Ever since the end of summer, I've been battling the blues more than usual, so much so that fall has brought nothing but dread to my heart. Last year I was new to a snow belt type winter, and was able to enjoy pumpkin, the beautiful colors of the leaves changing, sweaters, soups, and everything else that comes with fall. But now that I know what's coming next, I can hardly breathe. And from what everyone, including the Farmer's Almanac has said, we are in for another brutal winter. Now, as I see the leaves falling, I see death and isolation. The crisp air is just an appetizer to the brutal, bitter, daring you to live cold air that is about to come. I don't know if anyone has ever, or does watch The Walking Dead, but the first couple of episodes which happen right after the zombies have taken over, every city is just so barren and dead feeling, and every living human is so isolated. Well, last winter there were so many days that I felt that same feeling. It felt like something had come through and caused a lot of death and despair.
I can't stop crying for the stray cats that I feed. I've been trying to buy the best quality food that I can afford to try to give them a fighting chance. I've been trying to gain their trust all summer, hoping I could at least get them to a shelter, but while they no longer run away from me, they all still keep thei distance, and are no where near letting me touch them. What a terrible way to live. It really breaks my heart, because I know that there are poor homeless animals all over this city, and what about the ones who don't have a food source?
I've tried to bring up the discussion a few times with local people, and I have gotten two responses, neither one has been helpful. One brilliant response is "oh, you worry about the animals, but who cares about the homeless people." I didn't know that by worrying about animals, it means that you don't care about humans. And the other response I have gotten is " well, they're animals, they know where to find cover." Okay, what about warmth, and food? And furthermore, I want proof that all of the homeless animals have shelter. To me that is a fact people tell themselves so they don't have to worry about the problem, and they can get back to drinking and wallowing in their own problems.
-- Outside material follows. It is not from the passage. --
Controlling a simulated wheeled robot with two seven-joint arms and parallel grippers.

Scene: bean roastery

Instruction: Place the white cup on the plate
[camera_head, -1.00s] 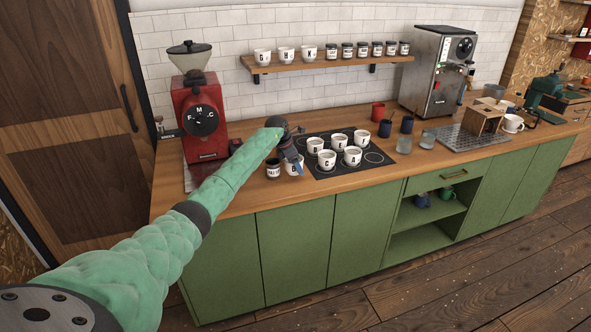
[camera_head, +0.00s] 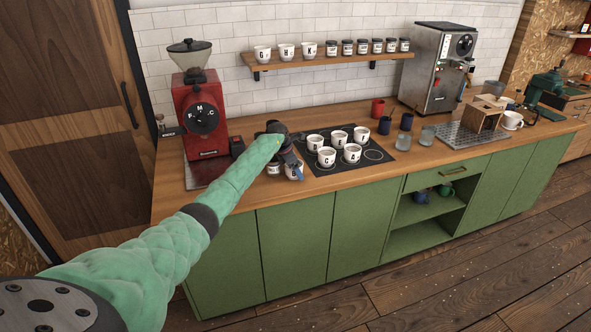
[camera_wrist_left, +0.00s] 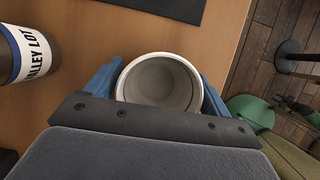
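A white cup (camera_head: 291,168) stands on the wooden counter near its front edge, left of the black plate (camera_head: 327,171), which has ring markings. My left gripper (camera_head: 293,172) is low over this cup, partly hiding it. In the left wrist view the round white cup (camera_wrist_left: 160,82) lies between the two blue fingers of the left gripper (camera_wrist_left: 160,88), one on each side. The fingers look spread wide around it; firm contact is not visible. Several white lettered cups (camera_head: 326,157) stand on the black plate. My right gripper is not in view.
A dark jar with a "VALLEY LOT" label (camera_wrist_left: 22,55) stands close beside the gripper. A red grinder (camera_head: 201,120) is at the left.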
I'm sorry this post is such a bummer. This morning is especially chilly, and it is just to the point of no return. Winter is coming, and no matter how many kick ass workouts I do , and no matter how much spinach I eat, I cannot fight that dick, Mother Nature and I can't talk to anyone about how I feel. I wish these kitties would let me help them find shelter, or I wish I wish, I wish. Hopeless and isolated are for sure not the greatest combo of feelings to deal with.
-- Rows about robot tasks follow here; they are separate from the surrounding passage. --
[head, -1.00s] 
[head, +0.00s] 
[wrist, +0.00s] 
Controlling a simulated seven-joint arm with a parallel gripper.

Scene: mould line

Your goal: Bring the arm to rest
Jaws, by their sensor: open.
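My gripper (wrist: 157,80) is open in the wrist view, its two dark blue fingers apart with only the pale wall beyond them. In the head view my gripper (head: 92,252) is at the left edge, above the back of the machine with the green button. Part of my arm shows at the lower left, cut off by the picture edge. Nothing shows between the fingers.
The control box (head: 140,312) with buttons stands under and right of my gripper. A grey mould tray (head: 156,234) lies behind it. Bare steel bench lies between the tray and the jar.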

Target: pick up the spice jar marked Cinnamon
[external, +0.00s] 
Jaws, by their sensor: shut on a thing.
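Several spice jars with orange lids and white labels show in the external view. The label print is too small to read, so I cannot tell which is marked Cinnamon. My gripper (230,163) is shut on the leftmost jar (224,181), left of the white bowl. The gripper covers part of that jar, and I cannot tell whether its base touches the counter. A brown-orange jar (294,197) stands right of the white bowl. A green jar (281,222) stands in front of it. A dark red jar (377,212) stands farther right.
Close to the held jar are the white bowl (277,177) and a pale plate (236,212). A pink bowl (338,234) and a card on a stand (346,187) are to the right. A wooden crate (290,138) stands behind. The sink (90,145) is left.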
I feel like such a scrooge, because vegan or not vegan, the world has embraced fall, and Halloween, and for that matter Christmas, because at least where I live, most stores are already putting Christmas stuff up. I noticed this gem weeks ago, and the couple of times I've grumbled about it, people have given me the side eye, so apparently we are starting the Christmas stuff in September now. So I feel very at odds with society, even the vegan society.
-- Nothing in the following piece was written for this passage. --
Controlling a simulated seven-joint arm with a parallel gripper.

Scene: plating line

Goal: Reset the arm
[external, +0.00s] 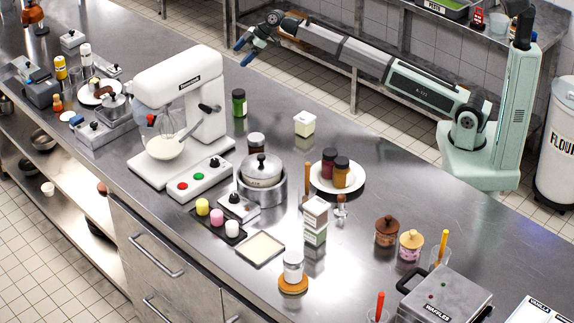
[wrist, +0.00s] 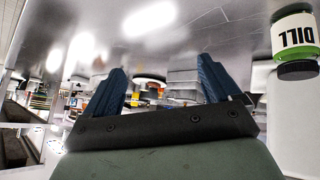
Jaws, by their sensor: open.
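My gripper (external: 252,45) is at the end of my outstretched arm, in the upper middle of the external view. It is held above the far side of the steel counter, behind the white stand mixer (external: 185,110). In the wrist view, the two blue fingers of my gripper (wrist: 160,88) stand well apart. Nothing is seen between them but distant background. The gripper is open and empty.
A green jar (external: 239,103) stands behind the mixer; the wrist view shows a jar labelled DILL (wrist: 296,37) at upper right. A pot (external: 262,180), a plate (external: 353,182) with two jars and a waffle iron (external: 445,295) stand on the counter.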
I will find some kind of shelter to provide for these kitties if it kills me. It's not just the brutal cold I remember, it's also the hideous, biting wind that makes it even more hideous.
Well, to try to wrap things up with something that isn't totally a downer, Robin and I have made steps in our relationship! He sometimes sleeps in bed with me, like actually touching me (human cooties), and sometimes I have been able to pet him in rooms other than the kitchen, and at times other than meal time. I still get plenty of side eye from him, and I know he would prefer less human interaction, but we are making progress, and I feel pretty damn accomplished when he tolerates my touch! And pretty much all hissing has stopped, and all fur babies are living harmoniously.